### Task goal
Count how many lines of the data include "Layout". The answer is that number and nothing else.

### Supplied records
........
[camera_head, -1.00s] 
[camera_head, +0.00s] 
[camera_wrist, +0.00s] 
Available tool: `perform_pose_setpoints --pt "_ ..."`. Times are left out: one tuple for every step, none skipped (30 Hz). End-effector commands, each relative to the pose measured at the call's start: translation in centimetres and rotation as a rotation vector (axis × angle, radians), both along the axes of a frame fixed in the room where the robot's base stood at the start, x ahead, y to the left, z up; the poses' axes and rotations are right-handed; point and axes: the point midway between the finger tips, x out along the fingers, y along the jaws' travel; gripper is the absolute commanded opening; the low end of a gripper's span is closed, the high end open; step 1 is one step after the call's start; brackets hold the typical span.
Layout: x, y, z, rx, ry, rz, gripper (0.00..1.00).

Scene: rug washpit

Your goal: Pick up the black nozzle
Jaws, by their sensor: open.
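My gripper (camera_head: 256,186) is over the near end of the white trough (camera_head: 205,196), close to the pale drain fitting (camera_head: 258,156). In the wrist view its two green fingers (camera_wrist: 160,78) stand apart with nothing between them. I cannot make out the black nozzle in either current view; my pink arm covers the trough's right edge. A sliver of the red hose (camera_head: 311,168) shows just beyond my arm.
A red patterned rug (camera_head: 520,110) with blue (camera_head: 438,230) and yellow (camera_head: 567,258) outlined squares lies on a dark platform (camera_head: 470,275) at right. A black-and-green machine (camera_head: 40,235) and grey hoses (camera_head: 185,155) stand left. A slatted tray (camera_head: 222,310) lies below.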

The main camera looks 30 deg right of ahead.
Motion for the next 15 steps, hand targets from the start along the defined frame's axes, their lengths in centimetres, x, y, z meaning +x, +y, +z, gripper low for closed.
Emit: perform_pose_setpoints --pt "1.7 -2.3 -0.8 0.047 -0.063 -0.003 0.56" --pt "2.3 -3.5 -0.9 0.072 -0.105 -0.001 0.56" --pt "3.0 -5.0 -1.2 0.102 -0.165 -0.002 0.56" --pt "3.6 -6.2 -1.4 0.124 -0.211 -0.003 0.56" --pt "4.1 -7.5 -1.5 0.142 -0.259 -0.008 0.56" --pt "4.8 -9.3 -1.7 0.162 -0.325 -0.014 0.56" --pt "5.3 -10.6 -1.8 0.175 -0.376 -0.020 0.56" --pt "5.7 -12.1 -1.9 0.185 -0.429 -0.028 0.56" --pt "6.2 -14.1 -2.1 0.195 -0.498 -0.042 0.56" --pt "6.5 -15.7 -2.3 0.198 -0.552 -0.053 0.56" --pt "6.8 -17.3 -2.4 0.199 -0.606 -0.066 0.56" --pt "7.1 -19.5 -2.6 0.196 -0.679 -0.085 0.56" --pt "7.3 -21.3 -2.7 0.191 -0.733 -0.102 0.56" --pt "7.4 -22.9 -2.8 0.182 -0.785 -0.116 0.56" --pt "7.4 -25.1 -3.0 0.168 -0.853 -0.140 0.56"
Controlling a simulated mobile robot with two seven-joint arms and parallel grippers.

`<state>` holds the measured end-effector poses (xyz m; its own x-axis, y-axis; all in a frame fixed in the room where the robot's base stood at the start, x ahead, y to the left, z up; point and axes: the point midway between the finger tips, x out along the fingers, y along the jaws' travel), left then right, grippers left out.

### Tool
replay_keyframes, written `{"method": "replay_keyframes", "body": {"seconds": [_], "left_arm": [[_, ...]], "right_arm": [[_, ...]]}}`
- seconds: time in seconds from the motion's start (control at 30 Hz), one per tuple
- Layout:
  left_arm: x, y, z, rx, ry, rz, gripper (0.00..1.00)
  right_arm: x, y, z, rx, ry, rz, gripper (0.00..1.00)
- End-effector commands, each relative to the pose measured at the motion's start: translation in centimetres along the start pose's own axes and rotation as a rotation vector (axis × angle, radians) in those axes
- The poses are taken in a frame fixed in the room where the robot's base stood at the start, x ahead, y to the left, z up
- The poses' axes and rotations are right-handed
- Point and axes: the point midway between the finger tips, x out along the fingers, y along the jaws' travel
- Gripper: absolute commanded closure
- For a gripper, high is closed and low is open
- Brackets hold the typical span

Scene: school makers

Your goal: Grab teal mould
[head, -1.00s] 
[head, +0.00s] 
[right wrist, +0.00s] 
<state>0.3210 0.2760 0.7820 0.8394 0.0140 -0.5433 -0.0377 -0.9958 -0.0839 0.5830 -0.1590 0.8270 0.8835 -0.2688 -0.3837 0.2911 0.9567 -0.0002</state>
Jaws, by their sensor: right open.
........
### Complete response
2